Le 27 septembre dernier, les deux directions d’Alstom et de Siemens ont signé un accord prévoyant la fusion du constructeur français avec la branche ferroviaire du géant allemand, Siemens Mobility, concluant ainsi des mois de négociations pour créer un consortium capable de rivaliser sur les marchés mondiaux. Quels sont les enjeux de cette décision pour tous les acteurs concernés et quels sont les débats de fond suscités par ce cas de concentration industriel ?

Pour comprendre pleinement les raisons de cette volonté de fusionner, il faut remonter à 2015 et sortir du contexte purement européen. Cette année-là, le gouvernement chinois décide la création d’un géant ferroviaire à partir de deux entreprises publiques régionales baptisé China Railways Rolling Stock Corporation (CRRC). Avec un chiffre d’affaire annuel de presque 30 milliards d’euros et des subventions « à volonté » de la part du gouvernement chinois, la création de CRRC représente un bouleversement majeur sur le marché ferroviaire mondial.

L’un des objectifs du nouveau consortium chinois est la conquête du marché européen et particulièrement dans les pays de l’Est du continent, où les opportunités sont nombreuses. Le point d’ancrage de CRRC semble être la République tchèque qui a signé un accord pour construire des usines et ainsi créer des emplois. En outre, les prix proposés par CRRC sont extrêmement bas (environ 20 à 30% inférieurs à la concurrence). L’entreprise n’a en effet pas besoin d’être rentable, car elle est propriété du gouvernement chinois. Le risque de dumping social via des salaires chinois très faibles est donc grand.

La création de CRRC a poussé les constructeurs européens à agir

Cette nouvelle donne sur le marché a clairement poussé les concurrents de CRRC, l’allemand Siemens, le français Alstom et le canadien Bombardier, à la discussion dans l’objectif de former un consortium à la hauteur du défi posé par la Chine. En avril 2017, Siemens et Alstom ont commencé à discuter après des concessions réciproques (Alstom voulait notamment que les activités de signalisation ferroviaire de Siemens soient incluses dans les négociations) sans lesquelles les négociations auraient achoppé. Un accord a finalement été signé en septembre 2017 prévoyant la fusion de l’entreprise française avec la branche ferroviaire de Siemens, Siemens Mobility.

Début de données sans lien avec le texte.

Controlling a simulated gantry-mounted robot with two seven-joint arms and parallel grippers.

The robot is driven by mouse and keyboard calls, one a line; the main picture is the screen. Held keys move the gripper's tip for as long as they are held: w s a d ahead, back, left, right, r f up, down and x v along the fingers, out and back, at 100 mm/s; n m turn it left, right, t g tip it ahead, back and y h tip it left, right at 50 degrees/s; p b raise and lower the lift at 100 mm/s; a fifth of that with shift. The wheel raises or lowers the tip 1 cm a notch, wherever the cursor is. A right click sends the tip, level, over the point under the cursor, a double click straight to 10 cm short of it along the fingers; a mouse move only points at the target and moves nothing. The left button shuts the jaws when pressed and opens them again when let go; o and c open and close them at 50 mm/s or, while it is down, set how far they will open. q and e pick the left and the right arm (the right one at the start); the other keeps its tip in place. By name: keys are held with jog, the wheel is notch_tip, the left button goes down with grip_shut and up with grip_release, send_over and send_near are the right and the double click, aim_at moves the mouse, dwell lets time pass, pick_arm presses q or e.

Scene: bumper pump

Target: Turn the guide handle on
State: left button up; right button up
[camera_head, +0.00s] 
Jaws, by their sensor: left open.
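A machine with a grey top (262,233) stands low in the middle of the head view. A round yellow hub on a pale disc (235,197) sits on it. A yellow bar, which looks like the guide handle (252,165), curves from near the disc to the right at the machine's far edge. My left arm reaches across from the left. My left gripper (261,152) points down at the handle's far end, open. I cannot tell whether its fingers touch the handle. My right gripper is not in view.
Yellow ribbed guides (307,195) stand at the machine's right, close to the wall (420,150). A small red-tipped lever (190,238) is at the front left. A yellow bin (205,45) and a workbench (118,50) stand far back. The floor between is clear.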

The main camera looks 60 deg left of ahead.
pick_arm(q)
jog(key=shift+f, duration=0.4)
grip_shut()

Quelle est la nature de ce « deal » ? S’agit-il d’une fusion « entre égaux » ou d’une absorption pure et simple d’Alstom par Siemens ? L’accord signé vise la création d’un géant européen du transport ferroviaire. Son chiffre d’affaire annuel serait de 16 milliards d’euros et il posséderait environ 8.5% des parts mondiales du marché ferroviaire, bien loin néanmoins des 21% de CRRC. D’importantes économies d’échelle (environ 800 millions d’euros) sont également à prévoir. Le consortium européen serait ainsi le numéro 2 mondial sur le marché de la construction ferroviaire mais le numéro 1 mondial sur celui de la signalisation ferroviaire. Cela peut paraître tout à fait anodin, mais ce dernier marché est extrêmement stratégique et en forte croissance. Il faisait l’objet d’un point d’achoppement possible lors des négociations.

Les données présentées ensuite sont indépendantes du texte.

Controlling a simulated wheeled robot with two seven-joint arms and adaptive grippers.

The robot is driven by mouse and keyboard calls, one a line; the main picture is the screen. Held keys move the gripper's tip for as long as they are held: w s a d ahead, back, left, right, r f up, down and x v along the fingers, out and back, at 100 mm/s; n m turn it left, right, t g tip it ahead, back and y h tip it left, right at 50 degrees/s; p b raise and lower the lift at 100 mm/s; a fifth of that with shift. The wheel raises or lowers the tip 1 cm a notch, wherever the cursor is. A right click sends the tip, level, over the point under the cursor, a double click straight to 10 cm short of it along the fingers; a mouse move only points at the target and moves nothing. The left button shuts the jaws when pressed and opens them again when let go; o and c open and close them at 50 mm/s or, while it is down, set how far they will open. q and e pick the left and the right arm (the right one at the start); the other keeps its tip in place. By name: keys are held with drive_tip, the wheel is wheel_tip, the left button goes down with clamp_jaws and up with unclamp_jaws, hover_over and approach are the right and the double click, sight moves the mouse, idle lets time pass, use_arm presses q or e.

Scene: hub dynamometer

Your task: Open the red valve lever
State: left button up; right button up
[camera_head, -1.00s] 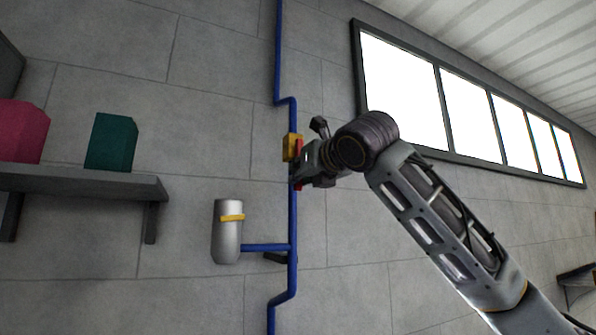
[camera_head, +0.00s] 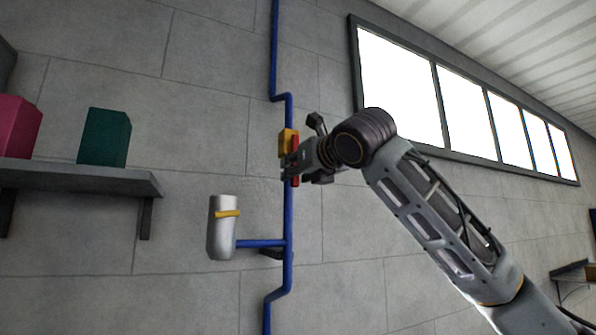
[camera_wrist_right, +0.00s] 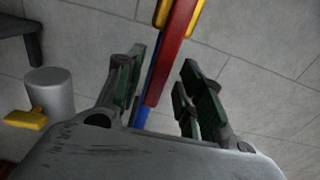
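The red valve lever (camera_head: 297,146) is a long narrow bar, upright along the blue pipe (camera_head: 290,220), next to the yellow valve body (camera_head: 286,143). My right gripper (camera_head: 287,167) is at the lever and covers its middle in the head view. In the right wrist view the red lever (camera_wrist_right: 174,50) passes between the two fingers of my right gripper (camera_wrist_right: 163,65). The fingers stand apart, with a visible gap on the right finger's side. Whether the left finger touches the lever is unclear. My left gripper is not in view.
A silver cylinder (camera_head: 222,238) with a yellow band hangs on a branch pipe below. A shelf (camera_head: 80,178) with a pink box (camera_head: 16,127) and a green box (camera_head: 104,137) is at left. Windows (camera_head: 398,85) are at upper right.

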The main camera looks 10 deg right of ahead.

Malgré la meilleure position d’Alstom par rapport à Siemens Mobility sur le marché européen (les deux entités possèdent environ le même chiffre d’affaires mais le carnet de commande du Français est plus rempli), tout porte à croire que Siemens prendra progressivement l’ascendant dans cette fusion. L’entreprise allemande sera majoritaire au capital et les Allemands seront majoritaires au conseil d’administration. Bien que ce soit uniquement Siemens Mobility qui fusionne avec Alstom, la branche allemande profitera en outre des effets de synergie du fait de son appartenance à Siemens, dont le chiffre d’affaire annuel s’élève à près de 80 milliards d’euros.

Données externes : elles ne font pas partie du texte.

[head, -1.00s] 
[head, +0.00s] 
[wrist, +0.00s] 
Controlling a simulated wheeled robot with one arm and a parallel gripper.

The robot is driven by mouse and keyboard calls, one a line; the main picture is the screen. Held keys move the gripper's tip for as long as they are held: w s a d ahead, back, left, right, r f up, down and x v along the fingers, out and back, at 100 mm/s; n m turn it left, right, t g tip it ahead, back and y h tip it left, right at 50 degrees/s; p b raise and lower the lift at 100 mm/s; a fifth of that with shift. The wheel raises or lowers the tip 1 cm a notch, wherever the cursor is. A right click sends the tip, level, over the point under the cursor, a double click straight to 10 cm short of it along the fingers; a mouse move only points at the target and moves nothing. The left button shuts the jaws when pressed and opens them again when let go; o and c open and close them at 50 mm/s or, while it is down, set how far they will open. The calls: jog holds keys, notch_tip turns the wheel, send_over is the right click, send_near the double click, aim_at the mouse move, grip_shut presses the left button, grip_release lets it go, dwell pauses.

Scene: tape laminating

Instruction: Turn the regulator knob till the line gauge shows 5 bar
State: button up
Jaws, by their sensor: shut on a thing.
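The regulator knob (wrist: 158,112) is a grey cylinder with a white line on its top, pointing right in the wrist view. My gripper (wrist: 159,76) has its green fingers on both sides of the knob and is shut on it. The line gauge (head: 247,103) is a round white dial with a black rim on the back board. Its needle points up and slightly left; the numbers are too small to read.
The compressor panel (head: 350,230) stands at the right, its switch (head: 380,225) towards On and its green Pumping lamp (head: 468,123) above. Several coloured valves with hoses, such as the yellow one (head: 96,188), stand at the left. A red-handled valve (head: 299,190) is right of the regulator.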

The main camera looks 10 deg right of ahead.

La France a tout de même obtenu quelques garanties à court terme. Le PDG du nouveau groupe sera Henri Poupard-Lafarge (l’actuel PDG d’Alstom), l’État français continuera de posséder une part importante du capital du consortium et surtout, il n’y aura pas de licenciements, notamment sur le site emblématique de Belfort. Ce dernier point pose deux problèmes. Premièrement, les garanties sont limitées à quatre ans (que va-t-il se passer après 2022 ?) et deuxièmement, n’est-il pas naïf de croire à des sauvegardes d’emplois alors que dans le même temps, on annonce de substantielles économies d’échelle ? (il y a forcément des « doublons » entre Siemens et Alstom, des sites qui produisent exactement la même chose ; en cas de fermetures d’usines, il y a fort à parier que ce soit l’Hexagone qui en pâtisse le plus).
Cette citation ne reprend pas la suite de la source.